The well known series
$$\log(1+x) = \sum_{k=1}^{\infty}(-1)^{k+1}\frac{x^k}{k}$$
converges for $-1< x\leq 1$, so it cannot be used to calculate $\log(3)$ with directly. However, it is possible to extend the radius of convergence using a conformal mapping. If we put $y = \frac{1+x}{1-x}$, then we have:
$$\log(y) = \log(1+x) - \log(1-x) = 2\sum_{k=0}^{\infty}\frac{x^{2k+1}}{2k+1}$$
Since $x = \frac{y-1}{y+1}$, this means that
$$\log(y) = 2\sum_{k=0}^{\infty}\frac{1}{2k+1}\left(\frac{y-1}{y+1}\right)^{2k+1}$$
and this converges for all positive y.
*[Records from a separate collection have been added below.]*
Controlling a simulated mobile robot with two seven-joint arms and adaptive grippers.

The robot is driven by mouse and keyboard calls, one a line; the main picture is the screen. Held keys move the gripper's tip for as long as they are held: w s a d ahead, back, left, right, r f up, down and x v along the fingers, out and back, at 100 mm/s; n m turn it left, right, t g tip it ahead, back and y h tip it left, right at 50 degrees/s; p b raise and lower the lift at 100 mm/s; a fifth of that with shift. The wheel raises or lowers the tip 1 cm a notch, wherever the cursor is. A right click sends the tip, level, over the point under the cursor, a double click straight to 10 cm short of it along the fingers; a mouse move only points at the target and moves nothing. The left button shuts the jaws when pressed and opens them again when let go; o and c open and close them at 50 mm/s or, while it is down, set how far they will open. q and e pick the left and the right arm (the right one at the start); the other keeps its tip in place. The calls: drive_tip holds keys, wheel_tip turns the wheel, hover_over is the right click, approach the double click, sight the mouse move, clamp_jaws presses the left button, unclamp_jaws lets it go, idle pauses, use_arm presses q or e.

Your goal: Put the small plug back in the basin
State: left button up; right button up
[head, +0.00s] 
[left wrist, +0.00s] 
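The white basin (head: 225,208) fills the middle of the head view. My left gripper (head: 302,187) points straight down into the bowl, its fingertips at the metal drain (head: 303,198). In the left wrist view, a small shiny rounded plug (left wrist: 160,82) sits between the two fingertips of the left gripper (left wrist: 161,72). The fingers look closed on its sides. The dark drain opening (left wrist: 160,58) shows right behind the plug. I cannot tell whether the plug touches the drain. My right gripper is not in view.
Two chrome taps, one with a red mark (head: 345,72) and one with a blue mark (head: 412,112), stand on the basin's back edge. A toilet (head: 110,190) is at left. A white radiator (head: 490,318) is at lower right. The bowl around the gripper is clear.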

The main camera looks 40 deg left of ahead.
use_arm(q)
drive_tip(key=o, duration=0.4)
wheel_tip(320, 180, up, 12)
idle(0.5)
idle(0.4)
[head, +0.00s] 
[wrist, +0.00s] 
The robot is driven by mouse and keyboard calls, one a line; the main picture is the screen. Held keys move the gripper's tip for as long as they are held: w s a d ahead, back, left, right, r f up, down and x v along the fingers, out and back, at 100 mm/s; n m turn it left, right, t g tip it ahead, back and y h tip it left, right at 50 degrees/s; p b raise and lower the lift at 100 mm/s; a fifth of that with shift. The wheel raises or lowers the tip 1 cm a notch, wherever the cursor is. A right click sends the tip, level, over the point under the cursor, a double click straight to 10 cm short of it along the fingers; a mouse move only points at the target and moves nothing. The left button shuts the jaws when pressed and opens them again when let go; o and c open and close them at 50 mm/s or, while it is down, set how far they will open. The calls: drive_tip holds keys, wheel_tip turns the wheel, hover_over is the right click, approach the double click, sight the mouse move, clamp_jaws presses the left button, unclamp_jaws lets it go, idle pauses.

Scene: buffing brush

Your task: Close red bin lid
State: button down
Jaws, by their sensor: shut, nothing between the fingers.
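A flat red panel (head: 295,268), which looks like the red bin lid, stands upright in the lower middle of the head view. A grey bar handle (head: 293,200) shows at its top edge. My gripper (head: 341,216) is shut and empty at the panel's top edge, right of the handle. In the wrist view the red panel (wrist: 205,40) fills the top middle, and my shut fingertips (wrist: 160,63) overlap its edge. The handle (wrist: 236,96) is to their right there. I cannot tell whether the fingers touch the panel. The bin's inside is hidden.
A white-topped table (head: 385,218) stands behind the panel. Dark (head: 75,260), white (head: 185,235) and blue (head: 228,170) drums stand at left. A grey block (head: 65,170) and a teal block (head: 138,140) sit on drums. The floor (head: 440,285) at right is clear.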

So, you can directly insert $y = 3$ in this series and compute $\log(3)$ quite accurately using only a few terms:
$$\log(3) =1 + \frac{1}{3\times 4} + \frac{1}{5\times 16} + \frac{1}{7\times 64} + \frac{1}{9\times 256} + \frac{1}{11\times 1024} +\cdots$$
So, with 6 terms we get 5 significant figures. But for larger $y$ the series will converge more slowly, it's then more convenient to use the above series to construct a series for $\log(y+1) -\log(y) = \log\left(1+\frac{1}{y}\right)$:
$$\log(1+y) = \log(y)+ 2\sum_{k=0}^{\infty}\frac{1}{2k+1}\left(\frac{1}{1+2y}\right)^{2k+1}$$
The series now converges faster when computing $\log(n)$ for $n$ larger than 2, but you then need to know $\log(n-1)$. However, it is then possible to compute several logarithms simultaneously in terms of only fast converging series. E.g. to compute $\log(2)$, $\log(3)$ and $\log(5)$ simultaneously, we can use $2^4 = 16 = 15+1 = 3\times 5 +1$, $3^4 = 81 = 80+1 = 2^4\times 5 +1$, and $5^2 = 24+1 = 3\times 2^3+1$, this yields:
$$
\begin{split}
&4\log(2) - \log(3) - \log(5) &= 2\sum_{k=0}^{\infty}\frac{1}{2k+1}\left(\frac{1}{31}\right)^{2k+1}\\
&4\log(3) - 4\log(2) - \log(5) &= 2\sum_{k=0}^{\infty}\frac{1}{2k+1}\left(\frac{1}{161}\right)^{2k+1}\\
&2\log(5) - 3\log(2) - \log(3) & = 2\sum_{k=0}^{\infty}\frac{1}{2k+1}\left(\frac{1}{49}\right)^{2k+1}
\end{split}
$$
So, you can then solve for the 3 logarithms using these 3 equations involving fast converging series.